Rabbi Ephraim Sprecher, Dean of Students and Senior Lecturer at Diaspora Yeshiva, is not only a popular speaker and teacher, but also a dynamic thinker and writer. A student of Harav Yaakov Kamenetsky and Harav Gedalia Schorr, Rabbi Sprecher was granted smicha (rabbinical ordination) by Torah Vodaath Yeshiva. Prior to his current position, Rabbi Sprecher was a professor of Judaic studies at Touro College in New York. In addition to his duties at Diaspora Yeshiva, Rabbi Sprecher writes a regular column on various Judaic topics in the Jewish Press, and lectures regularly at the OU Israel Center in Jerusalem.
Arab Terror: An Ongoing Tisha B'Av
Published: Thursday, July 2, 2015 04:38:12 PM
Number of views: 2779

The Shin Bet has just informed us that Arab terror attacks are up 50% from last year. The Moslem fast days of Ramadan, which began on June 17, have coincided with a surge of murderous terror attacks against Jews.

The moving Kinah of "ARZEI HALEVANON", which is recited on TIsha B'Av states, "The martyred Jews were filled with good deeds like the seeds of a pomegranate and like the corners of the Temple altar that is stained by the blood of the Korbanot". This poem recalls the martyrdom of the Ten Martyrs at the time of the CHURBAN of the Second Temple and afterwards.

The story of the Ten Martyrs is in fact recited twice a year, also on Yom Kippur, as the Piyut "EILEH EZKERA" among the Teshuva poems following the Seder Haavoda of the Yom Kippur Musaf.

However, Rav Soloveitchik points out that these two recitations about the Ten Martyrs differ in style and vocabulary.
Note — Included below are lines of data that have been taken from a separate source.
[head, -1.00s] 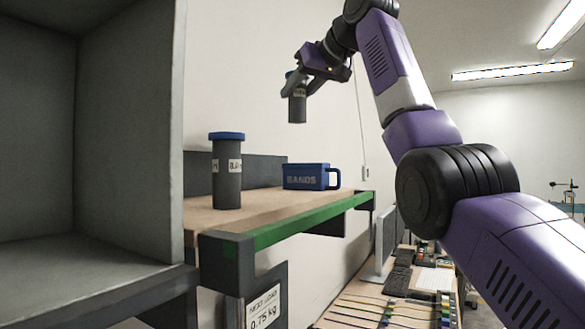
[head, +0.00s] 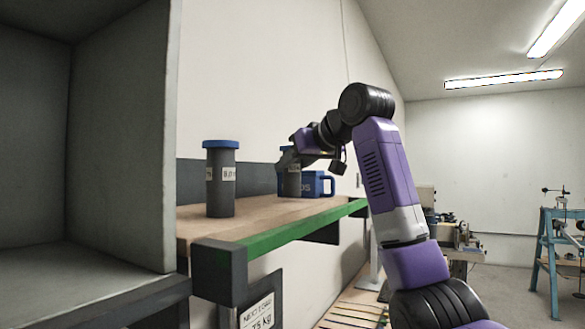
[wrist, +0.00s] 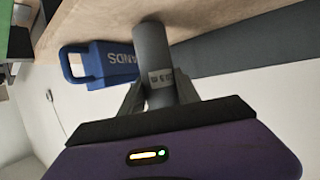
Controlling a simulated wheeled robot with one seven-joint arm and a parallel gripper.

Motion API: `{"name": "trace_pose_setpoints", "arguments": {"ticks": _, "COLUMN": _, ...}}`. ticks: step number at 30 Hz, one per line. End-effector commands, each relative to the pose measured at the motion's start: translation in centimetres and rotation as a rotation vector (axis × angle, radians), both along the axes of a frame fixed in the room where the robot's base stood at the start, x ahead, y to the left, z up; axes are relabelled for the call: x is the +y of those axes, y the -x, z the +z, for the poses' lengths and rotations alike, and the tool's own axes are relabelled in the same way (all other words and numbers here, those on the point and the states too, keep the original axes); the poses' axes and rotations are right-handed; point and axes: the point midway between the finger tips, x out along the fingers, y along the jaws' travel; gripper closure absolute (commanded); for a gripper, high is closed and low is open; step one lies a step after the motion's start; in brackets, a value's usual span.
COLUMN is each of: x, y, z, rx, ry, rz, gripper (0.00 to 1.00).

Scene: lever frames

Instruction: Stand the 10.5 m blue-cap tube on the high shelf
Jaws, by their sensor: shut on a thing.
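My gripper (head: 291,163) is shut on a dark grey tube (head: 292,184) and holds it upright over the high shelf (head: 265,214), the wooden board with a green front edge. A bit of blue shows at the tube's top; the jaws hide most of the cap. The wrist view shows the tube (wrist: 151,45) between the fingers, its lower end at or very near the board (wrist: 210,12). I cannot tell whether it touches.
Another grey tube with a blue cap (head: 221,182) stands nearer on the shelf, left of the held one. A blue BANDS bin (head: 314,184) stands right behind the held tube. A grey open cabinet (head: 120,150) fills the left. Bare board lies between the tubes.

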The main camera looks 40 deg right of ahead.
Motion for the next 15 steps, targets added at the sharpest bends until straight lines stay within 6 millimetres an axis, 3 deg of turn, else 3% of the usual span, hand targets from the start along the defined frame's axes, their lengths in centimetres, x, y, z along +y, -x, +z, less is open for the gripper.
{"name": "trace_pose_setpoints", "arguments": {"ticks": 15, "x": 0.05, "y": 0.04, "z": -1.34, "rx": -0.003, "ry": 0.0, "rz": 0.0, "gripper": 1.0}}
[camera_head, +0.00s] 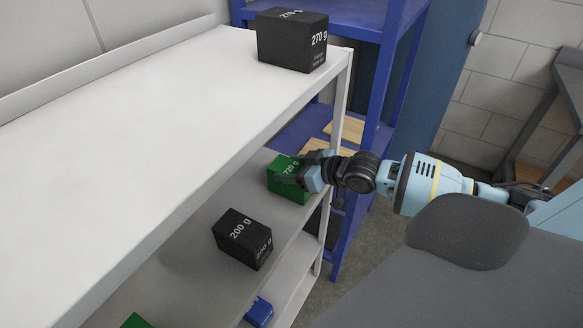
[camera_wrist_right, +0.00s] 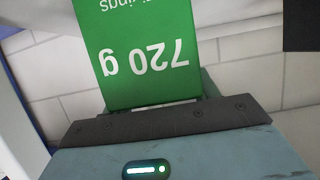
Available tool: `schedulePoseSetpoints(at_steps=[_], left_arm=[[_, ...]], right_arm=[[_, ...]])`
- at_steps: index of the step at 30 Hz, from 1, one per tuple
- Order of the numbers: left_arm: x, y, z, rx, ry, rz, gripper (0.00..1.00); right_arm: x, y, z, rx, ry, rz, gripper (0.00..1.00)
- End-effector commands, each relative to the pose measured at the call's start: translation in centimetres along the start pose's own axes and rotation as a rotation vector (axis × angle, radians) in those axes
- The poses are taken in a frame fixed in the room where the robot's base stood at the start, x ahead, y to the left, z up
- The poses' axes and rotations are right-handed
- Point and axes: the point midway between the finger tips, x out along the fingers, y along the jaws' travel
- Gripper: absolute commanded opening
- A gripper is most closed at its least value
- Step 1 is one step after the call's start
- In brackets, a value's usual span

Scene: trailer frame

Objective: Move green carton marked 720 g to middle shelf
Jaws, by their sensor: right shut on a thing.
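The green carton marked 720 g (camera_head: 284,178) is at the far end of the middle shelf (camera_head: 190,262) of the white rack. My right gripper (camera_head: 308,176) is shut on it from the right side. In the right wrist view the carton (camera_wrist_right: 135,50) fills the upper middle, its 720 g label upside down, right against the gripper (camera_wrist_right: 160,115). Whether the carton's underside touches the shelf I cannot tell. My left gripper is not in view.
A black 200 g carton (camera_head: 242,239) stands nearer on the middle shelf. A black 270 g carton (camera_head: 292,40) stands on the top shelf (camera_head: 150,100). A blue rack (camera_head: 385,90) stands behind.

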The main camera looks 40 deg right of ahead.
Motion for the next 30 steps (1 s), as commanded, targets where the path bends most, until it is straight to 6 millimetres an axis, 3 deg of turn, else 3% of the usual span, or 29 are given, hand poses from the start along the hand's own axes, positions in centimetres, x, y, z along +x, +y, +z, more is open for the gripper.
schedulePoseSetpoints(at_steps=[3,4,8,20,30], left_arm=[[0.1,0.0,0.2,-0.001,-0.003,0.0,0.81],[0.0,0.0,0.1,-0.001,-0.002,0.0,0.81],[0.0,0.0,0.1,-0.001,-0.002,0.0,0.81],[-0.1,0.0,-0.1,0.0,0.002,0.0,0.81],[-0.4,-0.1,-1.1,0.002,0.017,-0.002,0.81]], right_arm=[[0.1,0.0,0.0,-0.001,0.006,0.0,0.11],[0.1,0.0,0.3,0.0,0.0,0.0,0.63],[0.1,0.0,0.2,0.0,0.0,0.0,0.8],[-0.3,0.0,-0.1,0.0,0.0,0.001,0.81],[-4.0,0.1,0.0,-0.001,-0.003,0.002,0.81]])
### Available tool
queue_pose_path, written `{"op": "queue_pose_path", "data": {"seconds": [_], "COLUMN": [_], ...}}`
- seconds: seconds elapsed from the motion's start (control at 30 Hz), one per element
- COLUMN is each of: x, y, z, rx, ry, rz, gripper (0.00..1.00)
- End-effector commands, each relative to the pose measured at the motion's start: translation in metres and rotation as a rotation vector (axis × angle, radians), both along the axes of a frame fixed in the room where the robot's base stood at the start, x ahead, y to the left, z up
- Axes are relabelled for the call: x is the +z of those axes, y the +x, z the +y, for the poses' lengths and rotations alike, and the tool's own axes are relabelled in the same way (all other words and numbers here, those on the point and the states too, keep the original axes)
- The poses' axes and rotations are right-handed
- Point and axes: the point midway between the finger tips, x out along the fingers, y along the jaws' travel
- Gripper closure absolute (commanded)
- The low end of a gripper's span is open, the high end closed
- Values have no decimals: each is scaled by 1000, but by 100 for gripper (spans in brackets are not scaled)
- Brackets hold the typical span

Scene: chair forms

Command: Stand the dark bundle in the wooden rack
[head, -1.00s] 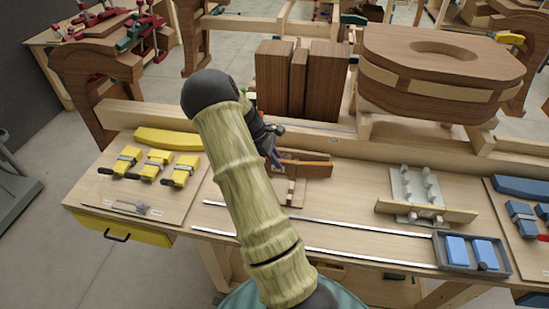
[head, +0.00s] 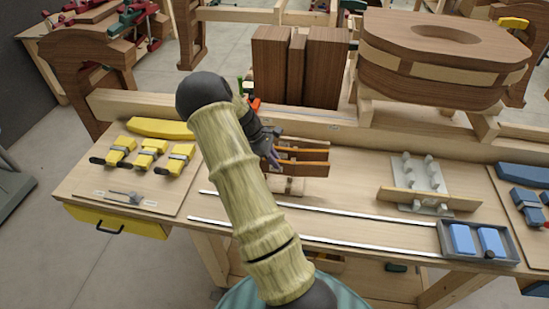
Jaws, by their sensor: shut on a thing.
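My gripper (head: 271,157) is at the middle of the workbench, mostly hidden behind my own forearm. It is shut on the dark bundle (head: 305,170), a short stack of dark brown strips with an orange line along it. The bundle lies roughly level and extends to the right of the fingers; its left end is hidden. A small light wooden piece (head: 291,187) shows just below and in front of the bundle, partly covered. It may be the wooden rack, but I cannot tell for sure. I cannot tell whether the bundle touches it.
Yellow clamps (head: 148,152) lie on a board at the left. A grey pegged plate (head: 425,172) and a tray with blue blocks (head: 511,249) are at the right. Tall dark boards (head: 304,65) and a large curved wooden form (head: 440,60) stand behind. Metal rails (head: 340,239) cross the front.

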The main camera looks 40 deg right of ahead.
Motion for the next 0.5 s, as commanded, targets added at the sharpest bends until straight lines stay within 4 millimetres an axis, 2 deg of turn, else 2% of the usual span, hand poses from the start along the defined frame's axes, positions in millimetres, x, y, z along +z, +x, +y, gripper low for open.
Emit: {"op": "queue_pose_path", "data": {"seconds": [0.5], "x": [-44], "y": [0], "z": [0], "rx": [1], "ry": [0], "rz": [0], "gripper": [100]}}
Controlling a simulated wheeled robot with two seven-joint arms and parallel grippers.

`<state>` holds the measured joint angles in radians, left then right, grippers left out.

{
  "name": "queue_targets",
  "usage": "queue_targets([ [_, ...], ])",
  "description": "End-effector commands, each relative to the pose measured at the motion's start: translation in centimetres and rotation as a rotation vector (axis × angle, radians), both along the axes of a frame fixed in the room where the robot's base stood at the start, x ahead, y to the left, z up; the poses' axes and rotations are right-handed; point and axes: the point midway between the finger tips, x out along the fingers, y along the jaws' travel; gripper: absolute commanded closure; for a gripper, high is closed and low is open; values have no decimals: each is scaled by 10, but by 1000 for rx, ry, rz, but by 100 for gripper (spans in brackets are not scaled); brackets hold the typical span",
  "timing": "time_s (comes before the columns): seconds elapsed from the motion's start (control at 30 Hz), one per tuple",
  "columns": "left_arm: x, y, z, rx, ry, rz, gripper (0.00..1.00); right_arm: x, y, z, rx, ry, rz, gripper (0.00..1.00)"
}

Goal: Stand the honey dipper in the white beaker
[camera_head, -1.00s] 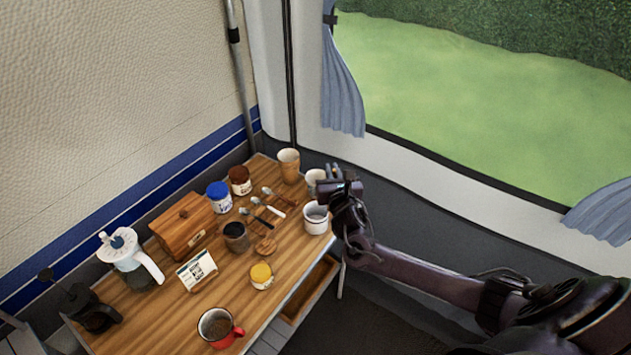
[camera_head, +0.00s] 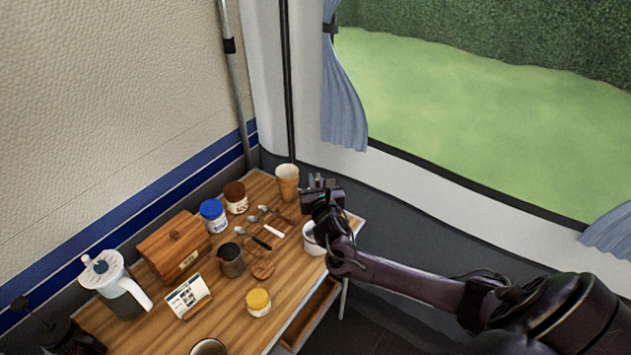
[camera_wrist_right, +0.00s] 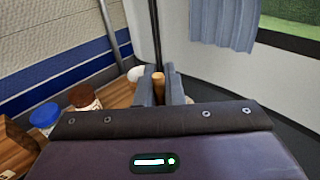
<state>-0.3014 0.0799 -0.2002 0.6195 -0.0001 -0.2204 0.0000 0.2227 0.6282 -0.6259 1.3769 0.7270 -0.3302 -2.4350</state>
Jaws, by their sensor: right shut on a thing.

The Piyut for Yom Kippur was written in the form of a SELICHA, a forgiveness prayer, while the one for TIsha B'Av was written as a KINAH (a mournful lamentation). This is so Rav Solovetichik explained, because the purpose and objective of each recitation is different.

The Talmud in Moed Katan 28 states, "the death of the righteous serves as an Atonement for Israel like the Korbanot in the Beit Hamikdash". EILEH EZKERAH  is therefore included as part of the Yom Kippur recitation of the Avoda. Tisha B'Av by contrast is not an essential Day of Atonement like Yom Kippur, but a day of Mourning as we lament the CHURBAN and other major catastrophes which have befallen the Jewish People over the Millenia.

The Talmud in Rosh Hashana 18b states that the death of the righteous is equal to the CHURBAN Beit Hamikdash.

Thus, there is a direct correlation between the many victims of Arab terror and the destruction of the Holy Temple, which is the central theme of Tisha B'Av. Moreover, every Jew, murdered by a brutal Arab terrorist, is another CHURBAN.

Let us pray that Moshiach will come before Tisha B'Av thereby turning the Mournful Fast into a Joyous Feast.